### Goal of the exercise
Which lines hold the word "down"? Show each of them.

### Data section

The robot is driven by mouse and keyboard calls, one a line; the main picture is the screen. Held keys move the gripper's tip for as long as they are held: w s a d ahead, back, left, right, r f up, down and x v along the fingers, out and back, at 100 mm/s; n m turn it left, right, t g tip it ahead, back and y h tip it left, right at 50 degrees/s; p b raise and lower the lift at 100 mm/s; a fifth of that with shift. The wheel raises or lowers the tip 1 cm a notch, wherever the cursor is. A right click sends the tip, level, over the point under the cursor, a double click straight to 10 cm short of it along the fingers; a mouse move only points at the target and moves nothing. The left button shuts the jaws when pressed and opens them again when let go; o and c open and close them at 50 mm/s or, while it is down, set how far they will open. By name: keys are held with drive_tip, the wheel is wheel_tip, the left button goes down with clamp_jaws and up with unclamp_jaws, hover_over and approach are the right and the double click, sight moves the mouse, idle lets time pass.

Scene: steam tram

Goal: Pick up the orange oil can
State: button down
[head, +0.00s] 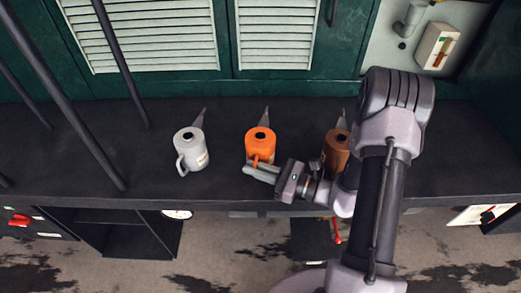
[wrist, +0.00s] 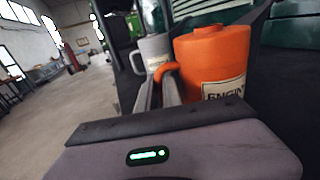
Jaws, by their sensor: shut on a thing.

### Response to this task
The robot is driven by mouse and keyboard calls, one a line; the main picture is the screen. Held keys move the gripper's tip for as long as they are held: w s a d ahead, back, left, right, r f up, down and x v along the fingers, out and back, at 100 mm/s; n m turn it left, right, t g tip it ahead, back and y h tip it left, right at 50 degrees/s; p b raise and lower the lift at 100 mm/s; a fifth of that with shift. The wheel raises or lowers the tip 1 cm a notch, wherever the cursor is. A right click sends the tip, level, over the point under the cursor, a double click straight to 10 cm short of it along the fingers; a mouse move only points at the target and moves nothing. The left button shuts the jaws when pressed and opens them again when let go; o and c open and close them at 50 mm/s or, while it is down, set how far they will open. By name: keys are held with drive_tip, the wheel is wheel_tip, the left button goes down with clamp_jaws and up with unclamp_jaws, hover_over and approach are the right and the double click, sight moves the mouse, idle lets time pass.
State: button down

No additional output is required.